Siklus yang berikutnya terjadi adalah conceptual changing, dimana setelah mendapatkan pengetahuan baru, siswa atau seseorang tersebut akan mengalami penambahan pengetahuan. Penambahan pengetahuan tersebut akan berpengaruh terhadap cara berpikirnya. Siswa atau seseorang tersebut akan memiliki cara berpikir yang berbeda dengan sebelumnya. Hal ini disebut dengan conceptual changing.
Siklus yang terakhir terjadi dalam proses pembelajaran adalah behavior changing. Setelah siswa mendapatkan dan memahami pengetahuan baru yang kemudian mengubah pemahamannya dan menambah pengetahuan yang telah dimilikinya, maka hal yang terjadi kemuadian adalah perubahan perilaku. Perubahan perilaku ini terjadi karena siswa atau seseorang tersebut telah mengubah cara berpikirnya. Sebagai contoh kasus, seorang anak mendapatkan pengetahuan bahwa membuang sampah sembarangan akan mengakibatkan banyak hal buruk, di antaranya penyebaran kuman penyakit oleh lalat, dan banjir. Dari pengetahuan yang baru didapatnya, anak tersebut secara otomatis mengubah cara berpikirnya, yaitu timbul kesadaran untuk tidak membuang sampah sembarangan.  Dengan berubahnya cara berpikir anak tersebut, maka berubah pula prilakunya dalam hal membuang sampah. Anak tersebut tidak lagi membuang sampah sembarangan.
Tercapainya tujuan pembelajaran tidak dapat dilepaskan dari peran pemahaman dan aplikasi psikologi pendidikan. Barlow mendefinisikan psikologi pendidikan sebagai “a body of knowledge grounded in psychological research which provides a repertoire of resource to aid you in functioning more effectively in teaching learning process.” Menurut Barlow, psikologi pendidikan adalah sebuah pengetahuan berdasarkan riset psikologis yang menyediakan serangkaian sumber-sumber untuk membantu anda melaksanakan tugas-tugas seorang guru dalam proses belajar mengajar secara efektif. Pernyataan Barlow ini menyiratkan bahwa dalam proses pembelajaran tidak hanya terjadi transfer ilmu saja, tetapi juga terjadi interaksi sehingga guru sebagai pendidik perlu dibekali pemahaman tentang psikologi untuk memudahkan terjadinya transfer ilmu dalam proses pembelajaran.

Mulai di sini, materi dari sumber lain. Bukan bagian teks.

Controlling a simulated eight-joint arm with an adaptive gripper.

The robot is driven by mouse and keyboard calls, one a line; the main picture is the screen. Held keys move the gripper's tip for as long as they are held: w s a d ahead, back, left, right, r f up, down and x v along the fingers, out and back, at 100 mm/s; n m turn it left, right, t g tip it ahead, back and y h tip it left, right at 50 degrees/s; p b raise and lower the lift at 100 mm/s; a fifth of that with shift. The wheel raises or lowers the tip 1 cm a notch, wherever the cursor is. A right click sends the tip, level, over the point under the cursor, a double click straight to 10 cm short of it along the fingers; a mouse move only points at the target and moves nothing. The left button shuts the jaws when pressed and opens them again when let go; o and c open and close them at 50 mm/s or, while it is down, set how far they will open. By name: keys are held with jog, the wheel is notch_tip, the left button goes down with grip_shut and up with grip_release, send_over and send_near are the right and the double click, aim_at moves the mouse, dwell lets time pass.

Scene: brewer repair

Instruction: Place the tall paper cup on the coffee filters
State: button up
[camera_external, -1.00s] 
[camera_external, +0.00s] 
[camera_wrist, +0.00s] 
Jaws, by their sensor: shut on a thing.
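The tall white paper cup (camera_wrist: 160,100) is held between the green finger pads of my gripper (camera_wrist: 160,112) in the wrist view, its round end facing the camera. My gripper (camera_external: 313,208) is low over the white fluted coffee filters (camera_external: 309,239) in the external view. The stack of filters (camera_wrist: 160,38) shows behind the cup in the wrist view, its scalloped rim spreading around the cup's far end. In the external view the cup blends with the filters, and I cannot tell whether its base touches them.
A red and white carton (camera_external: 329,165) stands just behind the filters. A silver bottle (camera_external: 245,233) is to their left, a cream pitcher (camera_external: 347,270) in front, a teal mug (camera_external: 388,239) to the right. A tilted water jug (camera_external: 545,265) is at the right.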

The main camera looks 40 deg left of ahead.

Berdasarkan teori tersebut, maka guru harus mampu melayani dan memfasilitasi secara tepat sesuai dengan tingkat perkembangan dan perbedaan karakteristik siswa. Terdapat banyak faktor yang harus diperhatikan antara lain yang mencakup tingkat perkembangan intelektual; sensitifitas pada usianya; previous, basic, dan background knowledge of learners (latar belakang pengetahuan, pengetahuan dasar dan penguasaan pengetahuan sebelumnya dari siswa); teaching and learning moments (momen belajar mengajar); scope and sequence of the teaching/learning materials (cakupan dan urutan materi pembelajaran); the specific moment/situation when the teaching materials offered (situasi tertentu pada saat materi pembelajaran disampaikan); instructional strategies used (strategi pembelajaran yang digunakan); termasuk the acceptability of the teacher by learners (keterterimaan guru oleh siswa); dan teacher’s personality in teaching and learning process (kepribadian guru dalam proses belajar mengajar).   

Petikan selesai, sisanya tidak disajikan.